Exercise instructions: Repeat every line of the material, character for character.

↓

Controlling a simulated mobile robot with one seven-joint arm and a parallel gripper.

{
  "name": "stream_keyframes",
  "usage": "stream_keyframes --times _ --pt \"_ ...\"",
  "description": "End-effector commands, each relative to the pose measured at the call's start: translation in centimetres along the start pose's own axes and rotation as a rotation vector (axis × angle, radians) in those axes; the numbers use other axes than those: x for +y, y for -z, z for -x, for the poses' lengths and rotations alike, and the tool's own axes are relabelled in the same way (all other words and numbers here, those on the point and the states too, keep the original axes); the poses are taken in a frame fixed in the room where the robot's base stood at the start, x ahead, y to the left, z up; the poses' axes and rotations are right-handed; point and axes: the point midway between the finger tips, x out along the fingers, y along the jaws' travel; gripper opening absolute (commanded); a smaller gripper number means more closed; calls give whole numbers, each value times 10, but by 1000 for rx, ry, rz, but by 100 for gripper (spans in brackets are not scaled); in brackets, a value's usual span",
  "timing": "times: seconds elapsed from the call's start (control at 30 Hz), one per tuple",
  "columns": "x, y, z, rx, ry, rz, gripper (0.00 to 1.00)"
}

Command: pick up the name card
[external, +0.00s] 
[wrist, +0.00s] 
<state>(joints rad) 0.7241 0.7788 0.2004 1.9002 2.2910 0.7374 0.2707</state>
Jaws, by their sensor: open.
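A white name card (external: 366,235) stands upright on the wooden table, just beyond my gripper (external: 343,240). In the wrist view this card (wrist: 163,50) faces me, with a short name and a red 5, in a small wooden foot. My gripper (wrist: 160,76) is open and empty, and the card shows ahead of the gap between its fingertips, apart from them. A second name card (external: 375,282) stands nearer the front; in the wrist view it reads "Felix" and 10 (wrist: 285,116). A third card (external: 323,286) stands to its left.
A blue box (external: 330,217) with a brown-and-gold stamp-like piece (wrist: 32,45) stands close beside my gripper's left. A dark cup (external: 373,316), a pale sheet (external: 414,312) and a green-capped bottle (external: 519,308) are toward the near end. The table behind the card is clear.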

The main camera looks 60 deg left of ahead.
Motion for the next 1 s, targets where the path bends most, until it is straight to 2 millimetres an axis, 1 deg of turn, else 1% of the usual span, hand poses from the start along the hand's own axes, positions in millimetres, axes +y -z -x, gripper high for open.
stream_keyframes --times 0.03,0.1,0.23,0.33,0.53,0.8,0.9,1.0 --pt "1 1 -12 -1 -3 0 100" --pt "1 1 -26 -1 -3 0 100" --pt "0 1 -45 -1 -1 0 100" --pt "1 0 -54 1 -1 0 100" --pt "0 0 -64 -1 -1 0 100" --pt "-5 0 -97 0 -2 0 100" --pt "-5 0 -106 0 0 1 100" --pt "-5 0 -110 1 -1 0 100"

↑

Worked answer:
Controlling a simulated mobile robot with one seven-joint arm and a parallel gripper.

{
  "name": "stream_keyframes",
  "usage": "stream_keyframes --times _ --pt \"_ ...\"",
  "description": "End-effector commands, each relative to the pose measured at the call's start: translation in centimetres along the start pose's own axes and rotation as a rotation vector (axis × angle, radians) in those axes; the numbers use other axes than those: x for +y, y for -z, z for -x, for the poses' lengths and rotations alike, and the tool's own axes are relabelled in the same way (all other words and numbers here, those on the point and the states too, keep the original axes); the poses are taken in a frame fixed in the room where the robot's base stood at the start, x ahead, y to the left, z up; the poses' axes and rotations are right-handed; point and axes: the point midway between the finger tips, x out along the fingers, y along the jaws' travel; gripper opening absolute (commanded); a smaller gripper number means more closed; calls give whole numbers, each value times 10, but by 1000 for rx, ry, rz, but by 100 for gripper (spans in brackets are not scaled); in brackets, a value's usual span",
  "timing": "times: seconds elapsed from the call's start (control at 30 Hz), one per tuple",
  "columns": "x, y, z, rx, ry, rz, gripper (0.00 to 1.00)"
}

Command: pick up the name card
[external, +0.00s] 
[wrist, +0.00s] 
<state>(joints rad) 0.7241 0.7788 0.2004 1.9002 2.2910 0.7374 0.2707</state>
Jaws, by their sensor: open.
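A white name card (external: 366,235) stands upright on the wooden table, just beyond my gripper (external: 343,240). In the wrist view this card (wrist: 163,50) faces me, with a short name and a red 5, in a small wooden foot. My gripper (wrist: 160,76) is open and empty, and the card shows ahead of the gap between its fingertips, apart from them. A second name card (external: 375,282) stands nearer the front; in the wrist view it reads "Felix" and 10 (wrist: 285,116). A third card (external: 323,286) stands to its left.
A blue box (external: 330,217) with a brown-and-gold stamp-like piece (wrist: 32,45) stands close beside my gripper's left. A dark cup (external: 373,316), a pale sheet (external: 414,312) and a green-capped bottle (external: 519,308) are toward the near end. The table behind the card is clear.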

The main camera looks 60 deg left of ahead.
Motion for the next 1 s, targets where the path bends most, until it is straight to 2 millimetres an axis, 1 deg of turn, else 1% of the usual span, hand poses from the start along the hand's own axes, positions in millimetres, axes +y -z -x, gripper high for open.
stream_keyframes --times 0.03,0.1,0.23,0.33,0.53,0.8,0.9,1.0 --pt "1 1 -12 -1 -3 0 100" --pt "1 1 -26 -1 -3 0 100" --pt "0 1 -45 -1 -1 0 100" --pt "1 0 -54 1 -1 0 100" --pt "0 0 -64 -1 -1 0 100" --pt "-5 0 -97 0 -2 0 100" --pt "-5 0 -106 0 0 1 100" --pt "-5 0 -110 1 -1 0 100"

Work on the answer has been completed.